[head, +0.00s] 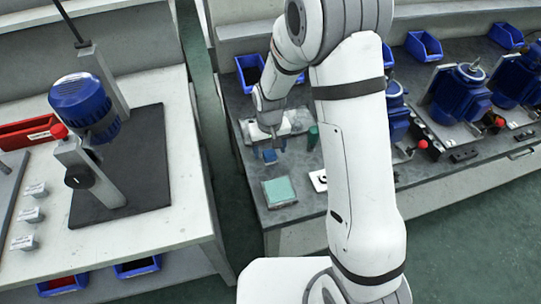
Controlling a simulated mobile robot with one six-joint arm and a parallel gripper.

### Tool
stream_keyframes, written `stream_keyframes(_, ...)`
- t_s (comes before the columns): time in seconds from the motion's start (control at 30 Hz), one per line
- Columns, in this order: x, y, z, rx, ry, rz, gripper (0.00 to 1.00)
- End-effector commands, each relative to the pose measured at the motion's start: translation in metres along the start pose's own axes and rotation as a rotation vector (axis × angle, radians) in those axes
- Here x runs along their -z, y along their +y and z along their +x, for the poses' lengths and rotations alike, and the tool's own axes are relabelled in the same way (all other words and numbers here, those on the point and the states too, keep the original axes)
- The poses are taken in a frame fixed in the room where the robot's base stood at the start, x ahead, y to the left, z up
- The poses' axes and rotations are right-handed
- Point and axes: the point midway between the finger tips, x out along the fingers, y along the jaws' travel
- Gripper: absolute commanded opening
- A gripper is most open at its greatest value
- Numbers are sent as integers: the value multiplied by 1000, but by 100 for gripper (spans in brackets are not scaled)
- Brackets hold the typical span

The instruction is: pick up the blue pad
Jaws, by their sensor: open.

■ **GIVEN INSTRUCTION**
Print out the lines exactly, skipping any picture.

■ **SOLUTION BELOW**
[head, +0.00s] 
Controlling a simulated mobile robot with one six-joint arm and a parallel gripper.

### Tool
stream_keyframes, written `stream_keyframes(_, ...)`
- t_s (comes before the columns): time in seconds from the motion's start (control at 30 Hz), one per line
- Columns, in this order: x, y, z, rx, ry, rz, gripper (0.00 to 1.00)
- End-effector commands, each relative to the pose measured at the motion's start: translation in metres along the start pose's own axes and rotation as a rotation vector (axis × angle, radians) in those axes
- Here x runs along their -z, y along their +y and z along their +x, for the poses' lengths and rotations alike, and the tool's own axes are relabelled in the same way (all other words and numbers here, those on the point and the states too, keep the original axes)
- The poses are taken in a frame fixed in the room where the robot's base stood at the start, x ahead, y to the left, z up
- The poses' axes and rotations are right-handed
- Point and axes: the point midway between the finger tips, x out along the fingers, y along the jaws' travel
- Gripper: absolute commanded opening
- A gripper is most open at its greatest value
- Numbers are sent as integers: the value multiplied by 1000, but by 100 for gripper (spans in brackets are not scaled)
- Brackets hold the typical span

The instruction is: pick up the blue pad
Jaws, by their sensor: open.

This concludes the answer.